Robot state and action records:
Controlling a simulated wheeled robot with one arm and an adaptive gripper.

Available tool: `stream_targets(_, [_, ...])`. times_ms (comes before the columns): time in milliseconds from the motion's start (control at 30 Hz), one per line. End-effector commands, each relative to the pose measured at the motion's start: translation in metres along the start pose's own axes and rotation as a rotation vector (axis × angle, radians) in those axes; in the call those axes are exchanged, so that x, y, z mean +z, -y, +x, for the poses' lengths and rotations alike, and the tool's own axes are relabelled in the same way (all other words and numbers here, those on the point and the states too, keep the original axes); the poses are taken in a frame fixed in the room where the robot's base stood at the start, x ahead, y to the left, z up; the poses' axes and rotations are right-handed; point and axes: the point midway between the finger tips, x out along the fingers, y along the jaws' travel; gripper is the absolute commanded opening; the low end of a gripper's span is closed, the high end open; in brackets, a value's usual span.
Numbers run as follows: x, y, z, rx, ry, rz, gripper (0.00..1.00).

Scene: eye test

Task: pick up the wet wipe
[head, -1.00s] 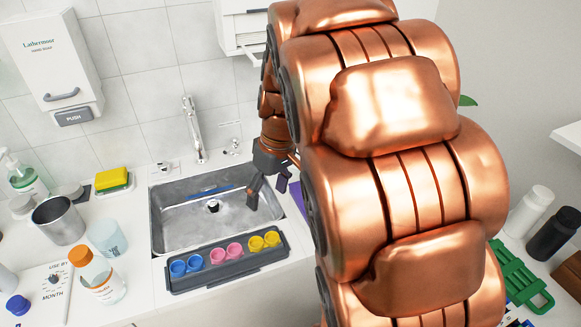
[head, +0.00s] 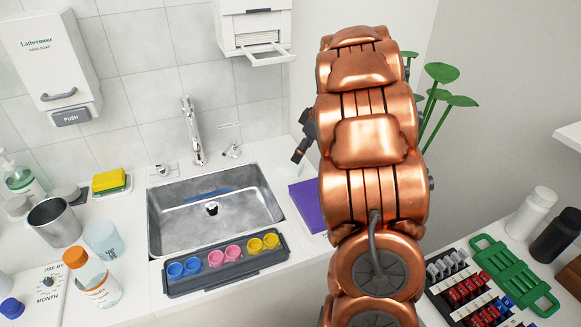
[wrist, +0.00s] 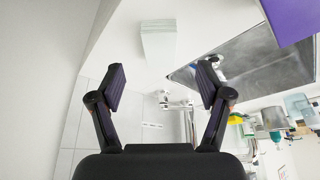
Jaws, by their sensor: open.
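My gripper (wrist: 160,82) is open and empty in the wrist view, its two dark fingers wide apart. A pale, flat, folded-looking piece (wrist: 158,40) lies on the white counter ahead of the fingers, apart from them. It may be the wet wipe, but I cannot tell for sure. In the head view my gripper (head: 301,150) shows only in part, above the counter right of the sink, and my copper arm hides the area behind it.
The sink (head: 180,232) holds a blue strip (head: 207,193). A purple block (head: 308,207) lies right of it. A grey tray (head: 228,277) with coloured cups stands in front. A white wall dispenser (head: 245,25) hangs behind; a plant (head: 440,73) stands right of my arm.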

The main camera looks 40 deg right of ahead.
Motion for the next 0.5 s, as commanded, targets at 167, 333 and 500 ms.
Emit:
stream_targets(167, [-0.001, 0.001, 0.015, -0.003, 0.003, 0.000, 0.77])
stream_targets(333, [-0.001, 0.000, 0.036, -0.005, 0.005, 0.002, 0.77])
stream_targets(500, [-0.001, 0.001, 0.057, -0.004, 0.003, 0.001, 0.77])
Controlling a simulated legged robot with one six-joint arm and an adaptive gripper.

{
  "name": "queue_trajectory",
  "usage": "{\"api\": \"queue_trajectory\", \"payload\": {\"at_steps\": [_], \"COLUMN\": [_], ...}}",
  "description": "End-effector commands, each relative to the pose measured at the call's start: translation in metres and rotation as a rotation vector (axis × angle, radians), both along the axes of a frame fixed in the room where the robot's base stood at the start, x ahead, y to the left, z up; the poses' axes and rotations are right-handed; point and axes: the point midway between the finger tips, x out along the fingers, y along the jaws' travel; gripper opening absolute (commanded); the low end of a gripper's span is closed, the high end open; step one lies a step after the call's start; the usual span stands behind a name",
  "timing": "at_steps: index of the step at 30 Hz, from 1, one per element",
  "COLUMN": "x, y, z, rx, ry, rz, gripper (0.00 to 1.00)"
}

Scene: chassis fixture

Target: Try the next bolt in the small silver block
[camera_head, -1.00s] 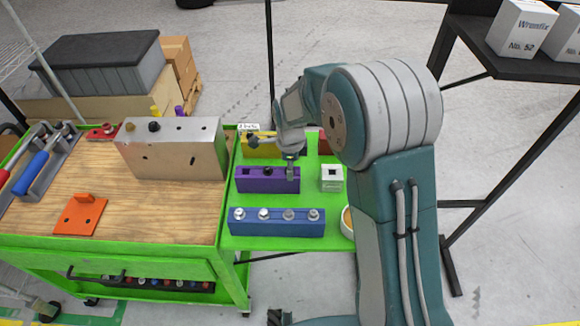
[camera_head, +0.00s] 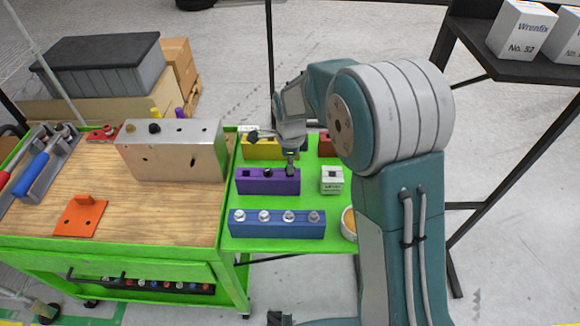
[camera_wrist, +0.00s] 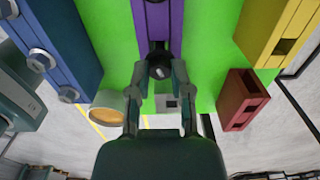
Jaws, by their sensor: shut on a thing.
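The small silver block (camera_head: 332,181) stands on the green shelf, right of the purple block (camera_head: 268,183). A square dark opening shows in its top. It also shows in the wrist view (camera_wrist: 166,103), partly hidden between my fingers. My gripper (camera_wrist: 160,72) is shut on a dark round-headed bolt (camera_wrist: 160,71), at the purple block's end. In the head view my gripper (camera_head: 291,157) is over the right end of the purple block. Whether the bolt's lower end is clear of the block I cannot tell. Another dark bolt (camera_head: 267,172) stands in the purple block's middle.
A blue block (camera_head: 277,225) with several silver bolts is in front. A yellow block (camera_head: 262,148) and a red block (camera_wrist: 242,100) are at the back. A round container (camera_head: 348,222) is beside the blue block. A large silver block (camera_head: 172,155) stands on the wooden top.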

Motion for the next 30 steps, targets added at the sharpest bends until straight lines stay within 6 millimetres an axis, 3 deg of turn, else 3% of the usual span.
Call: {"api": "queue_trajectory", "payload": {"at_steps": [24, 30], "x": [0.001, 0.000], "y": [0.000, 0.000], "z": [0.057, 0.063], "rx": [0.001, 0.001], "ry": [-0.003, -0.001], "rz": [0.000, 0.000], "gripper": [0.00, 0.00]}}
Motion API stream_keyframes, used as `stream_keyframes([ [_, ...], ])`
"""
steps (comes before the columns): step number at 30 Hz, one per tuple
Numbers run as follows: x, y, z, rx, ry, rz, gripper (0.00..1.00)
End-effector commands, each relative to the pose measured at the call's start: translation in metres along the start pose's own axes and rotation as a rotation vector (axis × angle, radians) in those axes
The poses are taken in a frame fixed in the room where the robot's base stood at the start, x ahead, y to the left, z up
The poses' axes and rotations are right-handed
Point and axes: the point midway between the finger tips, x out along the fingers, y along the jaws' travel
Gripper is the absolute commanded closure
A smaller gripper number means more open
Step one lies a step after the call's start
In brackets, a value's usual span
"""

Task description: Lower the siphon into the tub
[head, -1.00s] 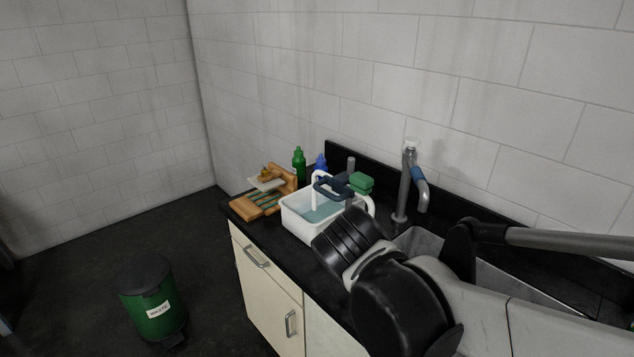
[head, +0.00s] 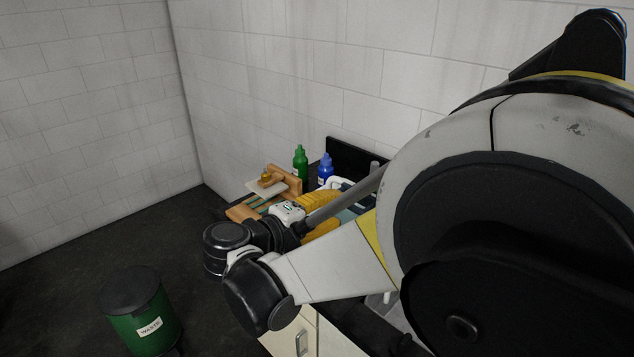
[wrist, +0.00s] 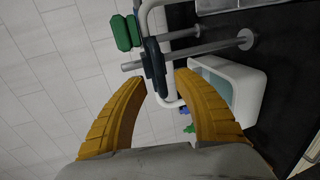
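The siphon is a white bent tube (wrist: 145,18) with a dark blue handle (wrist: 154,66). In the wrist view its handle lies just beyond and between the fingertips of my gripper (wrist: 160,82). The yellow fingers are apart, and I cannot tell whether they touch it. The white tub (wrist: 257,95) with bluish water stands at the right of the wrist view. In the head view my gripper (head: 320,214) is partly behind my arm, and only the top of the siphon (head: 336,183) shows. Most of the tub is hidden there.
A green sponge (wrist: 122,32) and grey metal pipes (wrist: 215,47) are close to the siphon. A green bottle (head: 300,166), a blue bottle (head: 325,170) and a wooden rack (head: 287,180) stand behind my gripper. A green waste bin (head: 140,320) stands on the floor.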

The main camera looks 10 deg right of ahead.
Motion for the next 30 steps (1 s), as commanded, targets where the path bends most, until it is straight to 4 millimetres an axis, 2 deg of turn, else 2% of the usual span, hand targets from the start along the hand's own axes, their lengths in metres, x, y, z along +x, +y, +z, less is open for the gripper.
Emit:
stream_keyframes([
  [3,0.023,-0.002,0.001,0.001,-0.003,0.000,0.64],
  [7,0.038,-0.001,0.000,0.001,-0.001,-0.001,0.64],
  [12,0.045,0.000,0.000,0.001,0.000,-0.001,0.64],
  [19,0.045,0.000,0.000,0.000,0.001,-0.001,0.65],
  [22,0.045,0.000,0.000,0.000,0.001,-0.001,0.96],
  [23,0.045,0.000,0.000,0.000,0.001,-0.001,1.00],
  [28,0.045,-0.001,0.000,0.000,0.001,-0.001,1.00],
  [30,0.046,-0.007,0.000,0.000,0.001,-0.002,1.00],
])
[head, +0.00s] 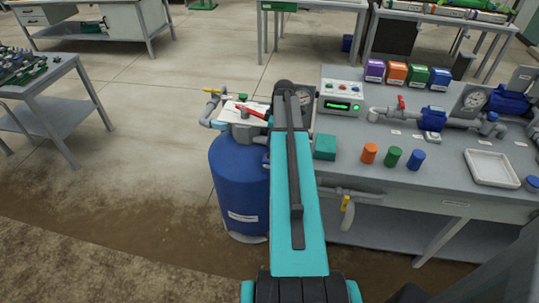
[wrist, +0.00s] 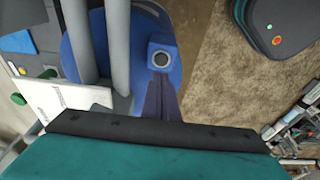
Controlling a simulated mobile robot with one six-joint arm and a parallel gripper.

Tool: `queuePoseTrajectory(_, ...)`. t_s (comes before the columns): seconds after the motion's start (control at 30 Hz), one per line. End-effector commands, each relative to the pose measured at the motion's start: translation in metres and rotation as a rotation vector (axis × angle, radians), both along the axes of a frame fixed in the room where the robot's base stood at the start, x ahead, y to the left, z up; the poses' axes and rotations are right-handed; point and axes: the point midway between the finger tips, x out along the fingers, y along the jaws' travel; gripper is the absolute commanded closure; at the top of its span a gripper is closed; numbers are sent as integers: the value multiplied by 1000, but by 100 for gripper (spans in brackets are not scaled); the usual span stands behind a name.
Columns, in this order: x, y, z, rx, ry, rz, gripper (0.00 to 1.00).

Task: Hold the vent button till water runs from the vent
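A blue tank (head: 238,175) stands at the left end of the skid bench, partly behind my teal arm. In the wrist view, its blue surface (wrist: 125,25) lies below my gripper. A small blue block with a round grey face (wrist: 162,59) shows there; it looks like the vent button. My gripper (wrist: 160,79) appears as two dark fingers close together, apparently shut, with their tips at the block's lower edge. I cannot tell whether they touch or press it. In the head view my arm hides the gripper. No running water shows, and I cannot make out the vent outlet.
Two grey pipes (wrist: 100,45) run left of the block, close to my gripper. A red-handled valve (head: 252,112) and a yellow-handled valve (head: 212,91) sit above the tank. A control box (head: 340,97) with a green display and the grey bench (head: 400,180) stand to the right.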

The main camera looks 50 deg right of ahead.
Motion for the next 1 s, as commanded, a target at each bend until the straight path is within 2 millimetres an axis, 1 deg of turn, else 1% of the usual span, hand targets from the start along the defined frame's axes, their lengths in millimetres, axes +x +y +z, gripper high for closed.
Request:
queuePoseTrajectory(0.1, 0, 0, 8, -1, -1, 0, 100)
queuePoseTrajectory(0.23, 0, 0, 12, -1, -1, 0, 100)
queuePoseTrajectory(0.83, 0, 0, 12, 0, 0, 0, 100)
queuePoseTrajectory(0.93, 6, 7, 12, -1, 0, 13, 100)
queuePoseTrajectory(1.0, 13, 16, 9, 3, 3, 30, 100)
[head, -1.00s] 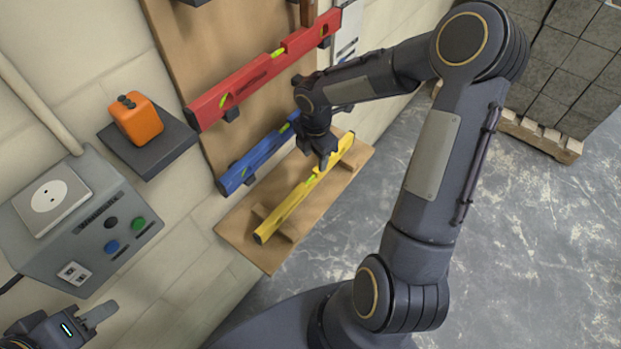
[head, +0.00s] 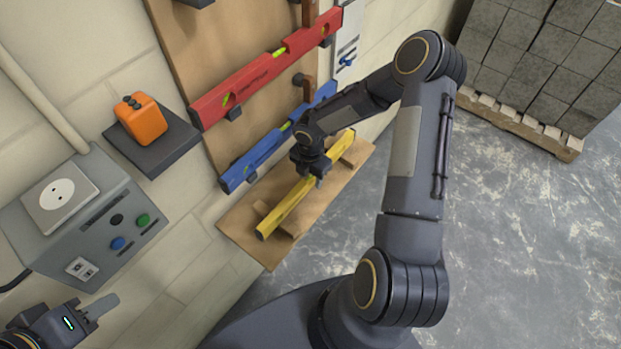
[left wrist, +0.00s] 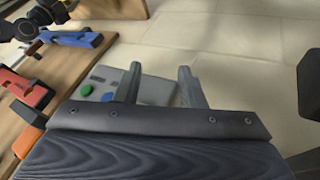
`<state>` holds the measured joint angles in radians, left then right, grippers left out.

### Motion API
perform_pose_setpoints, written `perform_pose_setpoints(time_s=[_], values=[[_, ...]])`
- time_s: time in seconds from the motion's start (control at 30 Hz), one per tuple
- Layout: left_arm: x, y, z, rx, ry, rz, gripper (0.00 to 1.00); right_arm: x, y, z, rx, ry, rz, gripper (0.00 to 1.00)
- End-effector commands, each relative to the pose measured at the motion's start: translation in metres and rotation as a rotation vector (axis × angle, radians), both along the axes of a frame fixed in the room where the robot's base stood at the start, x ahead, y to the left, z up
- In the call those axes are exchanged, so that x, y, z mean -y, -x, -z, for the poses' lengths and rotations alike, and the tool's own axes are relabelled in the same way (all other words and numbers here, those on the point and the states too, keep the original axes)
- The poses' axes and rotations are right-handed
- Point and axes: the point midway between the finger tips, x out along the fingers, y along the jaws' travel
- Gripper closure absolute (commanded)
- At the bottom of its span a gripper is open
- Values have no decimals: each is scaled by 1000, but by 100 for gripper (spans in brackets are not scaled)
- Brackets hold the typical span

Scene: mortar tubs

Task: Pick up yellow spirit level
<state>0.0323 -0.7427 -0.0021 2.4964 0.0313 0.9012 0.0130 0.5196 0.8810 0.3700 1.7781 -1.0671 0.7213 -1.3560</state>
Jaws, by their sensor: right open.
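The yellow spirit level (head: 285,211) lies on wooden rests on a board at the wall, slanting from lower left to upper right in the head view. My right gripper (head: 315,179) is open and right at the level's middle, pointing down. Its wrist hides that part, and I cannot tell whether the fingers touch the level. My left gripper (head: 98,308) is at the lower left of the head view, away from the level. In the left wrist view its two fingers (left wrist: 159,86) stand apart with nothing between them.
A blue level (head: 262,152) and a red level (head: 265,75) hang on the wall board above. An orange device (head: 141,120) sits on a dark shelf (head: 165,150). A grey control box (head: 100,225) is near my left gripper. Stacked blocks (head: 545,60) stand on a pallet at right.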

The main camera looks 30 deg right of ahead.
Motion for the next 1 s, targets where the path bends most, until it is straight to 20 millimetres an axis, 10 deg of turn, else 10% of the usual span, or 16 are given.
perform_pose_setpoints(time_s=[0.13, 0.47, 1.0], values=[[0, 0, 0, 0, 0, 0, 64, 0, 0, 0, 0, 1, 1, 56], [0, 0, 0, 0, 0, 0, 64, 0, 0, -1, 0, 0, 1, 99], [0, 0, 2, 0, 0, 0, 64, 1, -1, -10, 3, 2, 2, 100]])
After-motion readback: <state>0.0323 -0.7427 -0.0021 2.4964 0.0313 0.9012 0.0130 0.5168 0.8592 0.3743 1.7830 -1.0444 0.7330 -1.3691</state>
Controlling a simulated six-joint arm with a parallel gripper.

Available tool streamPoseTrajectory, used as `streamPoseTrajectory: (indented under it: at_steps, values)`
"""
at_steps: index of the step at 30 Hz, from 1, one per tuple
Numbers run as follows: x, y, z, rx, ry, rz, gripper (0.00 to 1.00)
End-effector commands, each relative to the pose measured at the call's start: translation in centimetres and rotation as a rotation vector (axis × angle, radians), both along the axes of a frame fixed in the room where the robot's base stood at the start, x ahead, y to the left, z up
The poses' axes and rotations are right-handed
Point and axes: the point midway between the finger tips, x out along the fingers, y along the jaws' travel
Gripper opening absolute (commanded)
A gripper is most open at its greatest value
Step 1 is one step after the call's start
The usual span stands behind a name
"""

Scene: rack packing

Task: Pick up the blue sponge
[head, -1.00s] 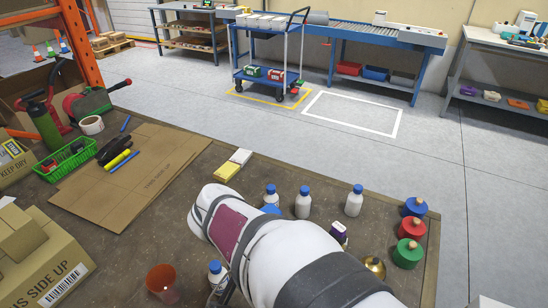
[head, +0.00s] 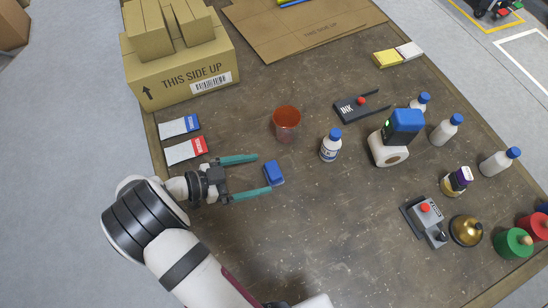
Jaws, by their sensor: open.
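A small blue block (head: 273,172), which looks like the blue sponge, lies on the brown table. My gripper (head: 265,174) is open, with its two teal fingers spread apart. The block sits at the fingertips, between the lines of the two fingers. Whether either finger touches it I cannot tell. Nothing is held.
An orange cup (head: 287,122) and a white bottle (head: 331,145) stand beyond the block. A carton (head: 185,75) stands at upper left. A blue-topped item (head: 403,126) rests on a white roll. Table below the block is clear.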

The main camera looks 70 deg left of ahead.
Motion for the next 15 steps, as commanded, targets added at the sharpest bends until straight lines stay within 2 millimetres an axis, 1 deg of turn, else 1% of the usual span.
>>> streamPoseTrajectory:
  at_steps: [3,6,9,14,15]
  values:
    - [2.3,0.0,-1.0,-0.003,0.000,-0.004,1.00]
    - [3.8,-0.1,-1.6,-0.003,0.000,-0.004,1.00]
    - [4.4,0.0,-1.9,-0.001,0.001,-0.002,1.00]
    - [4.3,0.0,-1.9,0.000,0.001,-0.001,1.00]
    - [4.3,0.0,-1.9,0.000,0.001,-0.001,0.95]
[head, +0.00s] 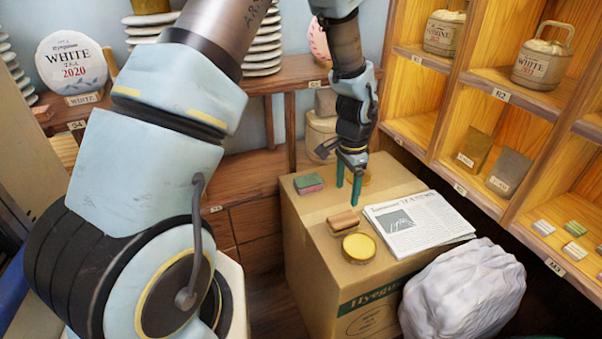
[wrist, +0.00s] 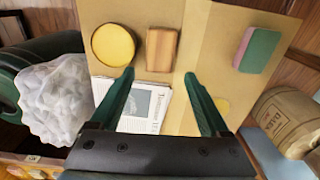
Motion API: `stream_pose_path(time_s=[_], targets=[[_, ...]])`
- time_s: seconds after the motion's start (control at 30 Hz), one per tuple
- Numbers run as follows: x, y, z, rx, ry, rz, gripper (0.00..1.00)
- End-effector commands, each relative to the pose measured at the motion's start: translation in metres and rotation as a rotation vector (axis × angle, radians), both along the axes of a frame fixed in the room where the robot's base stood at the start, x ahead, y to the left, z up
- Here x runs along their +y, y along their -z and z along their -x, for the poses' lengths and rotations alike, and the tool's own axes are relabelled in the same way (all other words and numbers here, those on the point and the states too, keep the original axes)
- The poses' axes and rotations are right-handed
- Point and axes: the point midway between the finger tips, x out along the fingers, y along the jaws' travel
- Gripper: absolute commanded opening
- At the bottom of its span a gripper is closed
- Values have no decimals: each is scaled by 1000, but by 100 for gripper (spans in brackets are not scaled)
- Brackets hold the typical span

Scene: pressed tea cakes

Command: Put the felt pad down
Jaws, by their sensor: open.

● **What is asked**
Copy each line of the data above that holds "tuple".

● **Task solution**
steps (comes before the columns): step number at 30 Hz, one per tuple
- time_s: time in seconds from the motion's start (control at 30 Hz), one per tuple
at_steps: index of the step at 30 Hz, from 1, one per tuple
- time_s: seconds after the motion's start (control at 30 Hz), one per tuple

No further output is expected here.